Taylor King seemed bound for the NBA when he came to Villanova more than a decade ago. His poor decisions set him on a different and ultimately richer path.

Taylor King played in all 32 games for Villanova during the 2009-10 season, then left the program while he struggled through personal issues. Now, finally, he's found a love for the game inside him.
Taylor King played in all 32 games for Villanova during the 2009-10 season, then left the program while he struggled through personal issues. Now, finally, he's found a love for the game inside him.Read moreAP

He was alone in an airport that had once been a Middle Eastern military base, desperate to see one familiar face, just one, so he could get to his freaking ballgame.

In May 2013, a visa problem had kept Taylor King from traveling with his new team, the Iranian club Petrochimi Bandar Imam of the West Asia Basketball Association, when its members departed for a two-week tournament, called the Champions Cup, in Duhok, Iraq.
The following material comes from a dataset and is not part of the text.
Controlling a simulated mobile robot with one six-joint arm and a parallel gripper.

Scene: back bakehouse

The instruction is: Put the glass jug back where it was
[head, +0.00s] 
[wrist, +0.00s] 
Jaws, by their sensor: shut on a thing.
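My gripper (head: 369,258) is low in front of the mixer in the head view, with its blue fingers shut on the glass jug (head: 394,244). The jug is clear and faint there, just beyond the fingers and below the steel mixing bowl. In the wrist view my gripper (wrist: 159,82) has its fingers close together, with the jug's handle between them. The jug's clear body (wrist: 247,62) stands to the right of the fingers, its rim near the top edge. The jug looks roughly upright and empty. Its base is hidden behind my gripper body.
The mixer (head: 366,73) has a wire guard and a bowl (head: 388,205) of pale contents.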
No problem, they had told him. Just meet us there. No problem. Right. King settled the visa issue, then flew from Iran to Dubai to Erbil International Airport, in northern Iraq, where he was to rendezvous with his coaches and teammates.

Once he stepped off the plane, though, none of them was there. The airport was small, maybe 30 people inside. It had no Wi-Fi signal, and King’s phone had no cell service. His tenure with Petrochimi was to be just more than a month: three weeks of training, then the tournament, then a healthy paycheck, done. He didn’t need these complications. He had just spent a year playing in a professional league in Taiwan, where no one, including his coach, had spoken any English. Nothing like this had happened to him there. “I was upset, clearly,” he said.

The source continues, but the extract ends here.